EXERCISE GOAL: Give only the number of lines that include the string "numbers".
━━ RECORDS FOR PROCESSING ━━
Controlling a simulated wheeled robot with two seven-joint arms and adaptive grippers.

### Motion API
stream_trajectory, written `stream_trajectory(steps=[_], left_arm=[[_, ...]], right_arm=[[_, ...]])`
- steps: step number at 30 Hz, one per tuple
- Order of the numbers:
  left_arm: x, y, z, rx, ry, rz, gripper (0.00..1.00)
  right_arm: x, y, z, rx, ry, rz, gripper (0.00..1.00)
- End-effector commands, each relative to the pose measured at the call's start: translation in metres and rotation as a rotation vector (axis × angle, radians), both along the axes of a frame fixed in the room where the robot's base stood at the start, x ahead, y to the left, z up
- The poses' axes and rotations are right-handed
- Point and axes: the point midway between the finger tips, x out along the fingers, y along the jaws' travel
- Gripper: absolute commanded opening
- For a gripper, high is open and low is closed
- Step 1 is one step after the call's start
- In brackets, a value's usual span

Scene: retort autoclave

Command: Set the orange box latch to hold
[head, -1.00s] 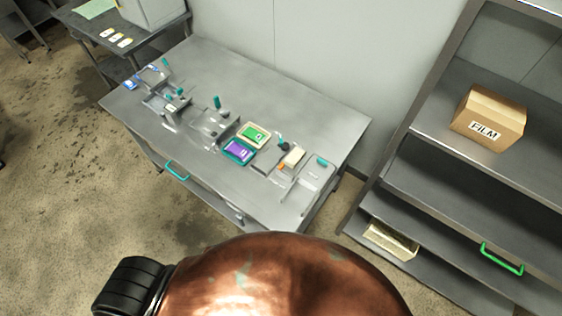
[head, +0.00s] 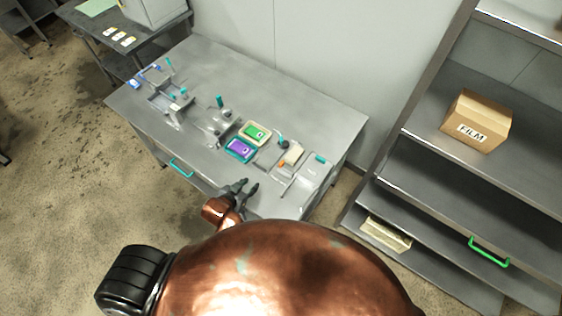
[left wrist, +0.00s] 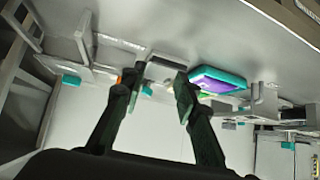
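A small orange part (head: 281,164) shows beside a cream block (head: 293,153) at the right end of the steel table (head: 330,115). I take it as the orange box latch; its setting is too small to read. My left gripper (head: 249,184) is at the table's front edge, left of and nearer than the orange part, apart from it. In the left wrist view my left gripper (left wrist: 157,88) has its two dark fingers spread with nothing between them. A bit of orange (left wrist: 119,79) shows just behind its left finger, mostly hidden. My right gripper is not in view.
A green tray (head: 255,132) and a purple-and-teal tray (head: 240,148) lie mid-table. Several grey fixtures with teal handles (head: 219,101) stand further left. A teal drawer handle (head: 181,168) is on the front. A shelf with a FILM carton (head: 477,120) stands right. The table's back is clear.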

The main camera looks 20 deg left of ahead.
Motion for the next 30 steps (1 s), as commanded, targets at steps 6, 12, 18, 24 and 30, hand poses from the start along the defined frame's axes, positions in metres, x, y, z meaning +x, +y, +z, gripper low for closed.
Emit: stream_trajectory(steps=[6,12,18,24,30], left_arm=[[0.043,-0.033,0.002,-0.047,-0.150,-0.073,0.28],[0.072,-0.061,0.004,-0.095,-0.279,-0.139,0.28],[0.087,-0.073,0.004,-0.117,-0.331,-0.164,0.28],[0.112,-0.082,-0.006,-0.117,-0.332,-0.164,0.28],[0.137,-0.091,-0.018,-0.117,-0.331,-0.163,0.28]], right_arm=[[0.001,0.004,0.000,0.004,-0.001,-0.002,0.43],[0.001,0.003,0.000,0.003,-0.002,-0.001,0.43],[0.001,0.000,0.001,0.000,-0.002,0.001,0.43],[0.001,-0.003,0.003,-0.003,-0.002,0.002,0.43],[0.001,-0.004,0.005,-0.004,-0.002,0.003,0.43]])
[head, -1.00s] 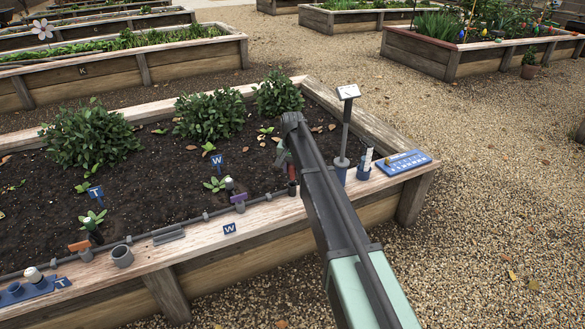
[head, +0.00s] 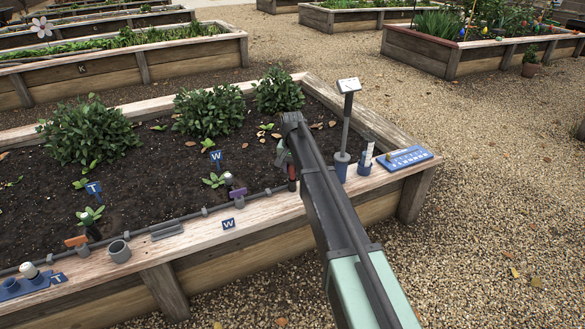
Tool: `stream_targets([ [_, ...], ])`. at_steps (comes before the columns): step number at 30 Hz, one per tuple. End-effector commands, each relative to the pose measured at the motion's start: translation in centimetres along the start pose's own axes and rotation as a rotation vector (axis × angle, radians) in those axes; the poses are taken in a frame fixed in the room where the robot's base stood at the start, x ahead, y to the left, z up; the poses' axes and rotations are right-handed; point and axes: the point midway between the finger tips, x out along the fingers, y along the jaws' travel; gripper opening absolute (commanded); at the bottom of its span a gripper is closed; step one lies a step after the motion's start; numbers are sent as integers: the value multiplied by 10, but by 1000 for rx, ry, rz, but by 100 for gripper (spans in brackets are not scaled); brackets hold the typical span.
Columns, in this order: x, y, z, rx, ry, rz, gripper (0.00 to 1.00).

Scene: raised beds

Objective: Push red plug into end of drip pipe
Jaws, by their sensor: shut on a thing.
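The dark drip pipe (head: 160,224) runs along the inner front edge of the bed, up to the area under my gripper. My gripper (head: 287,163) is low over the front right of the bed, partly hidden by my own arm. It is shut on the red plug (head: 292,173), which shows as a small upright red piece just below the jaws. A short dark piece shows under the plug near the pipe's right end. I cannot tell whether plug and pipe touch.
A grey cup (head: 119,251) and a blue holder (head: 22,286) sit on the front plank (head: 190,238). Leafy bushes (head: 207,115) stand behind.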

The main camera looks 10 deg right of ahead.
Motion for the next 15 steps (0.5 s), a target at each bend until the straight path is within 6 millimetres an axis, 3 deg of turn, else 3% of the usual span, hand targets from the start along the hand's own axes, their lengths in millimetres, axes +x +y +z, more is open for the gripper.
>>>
━━━
OUTPUT: 2